Il docente ha innanzitutto richiamato l’insegnamento di Kissinger: l’ordine mondiale si basa su due componenti: un insieme di regole accettate in grado di definire i limiti delle azioni ammissibili; un equilibrio di potere che imponga un controllo quando le regole vengono meno, impedendo che un’unità politica assoggetti tutte le altre. L’ordine mondiale, che esprime i rapporti di forza e gli equilibri tra potenze, tende a mutare ovvero collassare quando l’equilibrio subisce una mutazione radicale, per effetto di guerre oppure di processi durevoli – ad es. la supremazia tecnologica – che consumano o promuovono il rango di una potenza.

Rao individua l’inizio del mondo moderno nella Rivoluzione scientifica (1543-1687) e in particolare nelle parole di Francesco Bacone, che nel suo manifesto scientifico del 1620, Novum Organum, afferma che: “La conoscenza è potere”. Convinto che il sapere debba essere utilizzato per incidere nella realtà, Bacone ha compreso la relazione tra scienza e tecnica, al punto che con lui si può parlare di «tecnoscienza».

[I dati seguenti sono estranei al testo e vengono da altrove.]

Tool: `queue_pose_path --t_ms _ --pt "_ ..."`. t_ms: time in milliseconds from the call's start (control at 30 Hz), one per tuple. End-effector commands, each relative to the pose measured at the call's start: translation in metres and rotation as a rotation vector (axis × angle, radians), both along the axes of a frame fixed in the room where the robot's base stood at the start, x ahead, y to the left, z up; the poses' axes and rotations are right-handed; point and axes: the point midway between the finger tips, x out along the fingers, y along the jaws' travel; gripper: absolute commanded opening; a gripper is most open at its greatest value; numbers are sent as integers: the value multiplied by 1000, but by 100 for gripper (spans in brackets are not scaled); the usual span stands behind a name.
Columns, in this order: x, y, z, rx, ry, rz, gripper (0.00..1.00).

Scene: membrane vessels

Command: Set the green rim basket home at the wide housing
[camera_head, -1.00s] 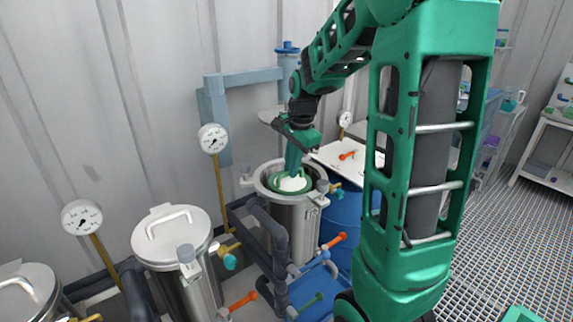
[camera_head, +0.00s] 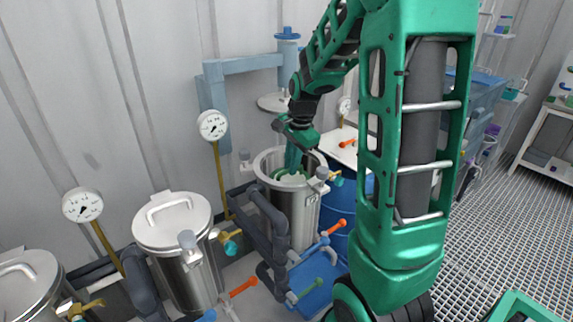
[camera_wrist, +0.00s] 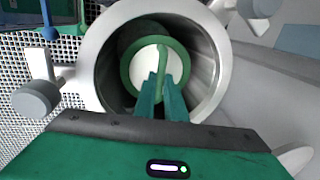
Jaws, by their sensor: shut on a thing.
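The green rim basket (camera_wrist: 184,60) is down inside the open steel housing (camera_wrist: 100,55), below its mouth, with its white inside showing. In the head view the basket (camera_head: 284,175) shows only as a bit of green within the mouth of the housing (camera_head: 291,215). My gripper (camera_wrist: 161,84) reaches down into the housing and is shut on the basket's green handle bar. The basket's underside and the housing floor are hidden.
Two lidded steel vessels, one nearer (camera_head: 25,285) and one beside the open housing (camera_head: 172,225), stand at left. Dark pipes (camera_head: 262,225) and orange-handled valves (camera_head: 338,227) crowd the front. A blue barrel (camera_head: 338,205) stands behind.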

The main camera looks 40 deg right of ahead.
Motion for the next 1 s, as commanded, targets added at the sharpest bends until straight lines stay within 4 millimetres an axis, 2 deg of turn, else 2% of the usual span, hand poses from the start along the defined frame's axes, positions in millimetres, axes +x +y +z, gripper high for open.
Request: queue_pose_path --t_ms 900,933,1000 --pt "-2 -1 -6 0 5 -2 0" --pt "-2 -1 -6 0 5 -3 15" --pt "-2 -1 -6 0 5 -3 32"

Con l’avvento delle Rivoluzioni industriali le tecnologie e la connettività (in origine le rotte oceaniche, poi le infrastrutture di rete, lo spazio, la logistica e la supply chain) hanno determinato, in successione, le gerarchie nell’ordine mondiale: l’impero britannico; il predominio degli Stati Uniti d’America; la «guerra fredda»; il ritorno dell’egemonia «unilaterale» degli Usa; da ultimo l’ascesa della Cina e l’avvento di nuove potenze tecnologiche (soprattutto asiatiche) che rivendicano un ordine mondiale multilaterale.

Il docente ha introdotto il concetto di geotecnologia, un neologismo con cui indichiamo la scienza che studia i rapporti di forza e i condizionamenti nelle relazioni internazionali determinati dalla capacità di uno Stato (o di alleanze tra Stati) e delle multinazionali di ideare, produrre e brevettare tecnologie high-ended emergenti, in grado di determinare ricadute industriali e nei modelli organizzativi in settori rilevanti per lo sviluppo della civiltà (meccanica, salute, agricoltura, energia, trasporti, spazio, applicazioni militari, attività creative e culturali, servizi ad alto valore aggiunto, supply chain, logistica).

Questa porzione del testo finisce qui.